En d’autres termes, les clubs climat sont des plateformes potentielles pour promouvoir les technologies propres. David Victor, professeur à l’Université de Californie, note: « La force des clubs réside dans la capacité des petits groupes à développer et à mettre en place des solutions aux problèmes complexes, et aussi dans la popularisation de ces solutions. »
Les clubs climat encouragent aussi le rayonnement des politiques climatiques. Par exemple, Emil Dimantchev, chercheur au MIT, explique dans un article comment ces politiques ont évolué dans l’Union européenne.

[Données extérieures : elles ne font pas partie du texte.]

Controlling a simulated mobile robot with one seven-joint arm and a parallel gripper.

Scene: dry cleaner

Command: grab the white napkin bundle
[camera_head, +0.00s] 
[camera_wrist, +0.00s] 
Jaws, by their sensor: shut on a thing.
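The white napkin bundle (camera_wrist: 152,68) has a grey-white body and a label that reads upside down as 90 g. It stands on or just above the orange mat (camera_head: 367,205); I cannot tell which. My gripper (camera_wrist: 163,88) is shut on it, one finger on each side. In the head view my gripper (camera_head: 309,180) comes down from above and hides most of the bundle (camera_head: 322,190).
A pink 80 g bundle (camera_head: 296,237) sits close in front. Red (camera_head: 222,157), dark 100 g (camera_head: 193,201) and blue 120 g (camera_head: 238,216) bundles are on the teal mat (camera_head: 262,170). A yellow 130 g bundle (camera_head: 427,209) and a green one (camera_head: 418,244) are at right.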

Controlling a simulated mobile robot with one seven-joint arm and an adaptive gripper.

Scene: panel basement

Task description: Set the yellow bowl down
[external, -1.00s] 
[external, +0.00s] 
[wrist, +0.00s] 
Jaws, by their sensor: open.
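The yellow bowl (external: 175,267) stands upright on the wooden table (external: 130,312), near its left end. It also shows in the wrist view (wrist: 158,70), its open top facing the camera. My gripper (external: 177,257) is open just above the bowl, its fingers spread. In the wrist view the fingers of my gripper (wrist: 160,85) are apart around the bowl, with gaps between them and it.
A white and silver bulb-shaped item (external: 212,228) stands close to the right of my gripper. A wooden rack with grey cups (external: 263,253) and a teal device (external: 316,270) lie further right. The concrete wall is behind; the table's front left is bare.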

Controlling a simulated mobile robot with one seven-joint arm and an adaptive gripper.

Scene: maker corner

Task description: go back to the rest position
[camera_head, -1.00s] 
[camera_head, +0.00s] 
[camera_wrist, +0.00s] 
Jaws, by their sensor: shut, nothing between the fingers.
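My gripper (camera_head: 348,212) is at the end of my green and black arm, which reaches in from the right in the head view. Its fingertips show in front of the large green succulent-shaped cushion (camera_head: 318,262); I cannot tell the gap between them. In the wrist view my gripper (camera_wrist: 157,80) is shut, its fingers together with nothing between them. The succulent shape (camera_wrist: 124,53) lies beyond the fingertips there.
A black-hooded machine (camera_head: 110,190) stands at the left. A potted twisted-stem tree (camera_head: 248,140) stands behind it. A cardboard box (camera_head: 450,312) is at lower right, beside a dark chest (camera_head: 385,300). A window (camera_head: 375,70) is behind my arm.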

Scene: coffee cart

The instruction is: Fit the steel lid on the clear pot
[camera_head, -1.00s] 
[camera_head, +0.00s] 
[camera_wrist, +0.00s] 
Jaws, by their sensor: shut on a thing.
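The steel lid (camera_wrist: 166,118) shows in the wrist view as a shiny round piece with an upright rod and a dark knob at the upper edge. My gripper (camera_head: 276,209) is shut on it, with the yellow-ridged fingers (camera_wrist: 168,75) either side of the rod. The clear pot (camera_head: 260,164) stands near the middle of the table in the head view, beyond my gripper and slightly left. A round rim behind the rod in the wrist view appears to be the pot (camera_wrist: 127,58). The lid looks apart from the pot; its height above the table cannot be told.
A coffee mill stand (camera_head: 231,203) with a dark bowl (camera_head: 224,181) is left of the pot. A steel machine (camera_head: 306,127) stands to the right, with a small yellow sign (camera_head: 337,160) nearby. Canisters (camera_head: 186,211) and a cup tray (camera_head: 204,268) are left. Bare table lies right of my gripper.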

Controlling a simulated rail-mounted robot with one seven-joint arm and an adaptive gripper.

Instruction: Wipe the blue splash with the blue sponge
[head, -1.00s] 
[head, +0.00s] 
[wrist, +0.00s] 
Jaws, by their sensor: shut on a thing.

Malgré son utilisation massive d’électricité à base de charbon, la Pologne était prête à mettre un prix sur les émissions de carbone, puisque c’était une condition pour faire partie de l’UE. C’est donc par des incitatifs économiques que l’UE a pu propager des politiques climatiques de taille.
L’ajustement carbone aux frontières a une influence encore plus directe. Il consiste à imposer des frais sur les émissions de gaz à effet de serre générées par les produits importés d’autres pays. Ce système de tarification pourrait être un facteur de motivation important pour les partenaires commerciaux du Canada, qui adopteraient alors des politiques climatiques contraignantes afin d’éviter les taxes sur leurs produits polluants. Vu la taille de son marché et la complexité de la politique, il serait difficile pour le Canada d’imposer unilatéralement l’ajustement carbone aux frontières, mais si l’UE et les États-Unis se mettent de la partie, la politique climatique canadienne pourrait pencher dans la balance de la réduction mondiale de la pollution. Du même coup, l’ajustement carbone aux frontières pourrait aplanir la concurrence en matière de financement international et de parts du marché.
Le Canada, le carbone, et le monde
Oui, seule une action mondiale contre les émissions de carbone pourra nous éviter une catastrophe climatique. Mais le Canada a le pouvoir d’influencer les politiques à l’étranger. Si nous pouvons élaborer et mettre en place une politique climatique avisée, nous pourrons réduire la pollution chez nous, stimuler l’action mondiale et être prêts pour les occasions qu’entraînera l’évolution de l’économie mondiale.